I've collected a good deal of information about the island, from both the military and the civilian sides. And this is what is exciting to me: I am in the unique position to combine both sets of data and produce a new body of knowledge about the island, operating precisely on the border between the military and civilian worlds. The buildup has started to generate crossings of this border in terms of military folks talking to civilians and vice versa, but is anyone really doing research about this overlap? I think the mode currently on the civilian side is to say "if the buildup happens, then X will happen on our side of the fence". The military side just wants to do what they do, do their mission, with the absolute minimum encroachment from the civilian side. Fair enough. But all they do is say "X is happening on the island, and how will that impact our mission". So here I am, saying the buildup is going to happen and a differential is generated by that, and therefore the project is about that differential. A negotiation must take place to mitigate the differential, and my architecture is couched in that negotiation. Still, what does that negotiation look like, what does it sound like, how do we simulate it, how do we judge if it is good--effectively, how do we judge the design research?

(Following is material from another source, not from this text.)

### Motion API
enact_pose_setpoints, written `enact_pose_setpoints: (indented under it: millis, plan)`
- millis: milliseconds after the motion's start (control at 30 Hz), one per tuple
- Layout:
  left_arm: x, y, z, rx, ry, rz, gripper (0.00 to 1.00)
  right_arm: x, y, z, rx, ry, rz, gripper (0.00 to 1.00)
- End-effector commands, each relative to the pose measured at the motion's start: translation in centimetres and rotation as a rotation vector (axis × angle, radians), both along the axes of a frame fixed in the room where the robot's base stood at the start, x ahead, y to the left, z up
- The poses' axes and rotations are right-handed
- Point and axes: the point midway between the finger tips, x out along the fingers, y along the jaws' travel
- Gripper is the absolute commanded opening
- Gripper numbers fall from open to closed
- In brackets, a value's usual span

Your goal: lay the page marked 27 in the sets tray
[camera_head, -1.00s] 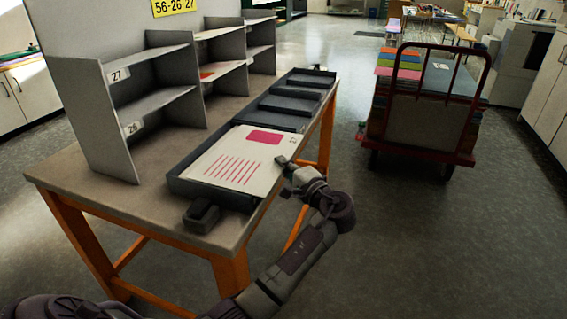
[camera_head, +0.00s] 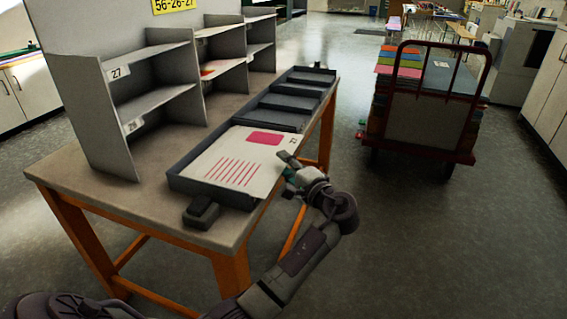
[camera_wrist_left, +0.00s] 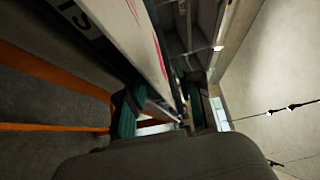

[a simple way to think of all of this is that the geometry above is the static design output and the rhino/grasshopper script below it is the process, the parameters of which are in flux]
Is it the design object that holds the knowledge, or does the process itself embody the knowledge? If you've ever sat on a design review, you'll recognize this classic dichotomy in architecture: do you evaluate the project based on the end results or by the method/process which led up to it? I don't think it's purely either/or, but I think it's productive to think of them and argue for one or the other.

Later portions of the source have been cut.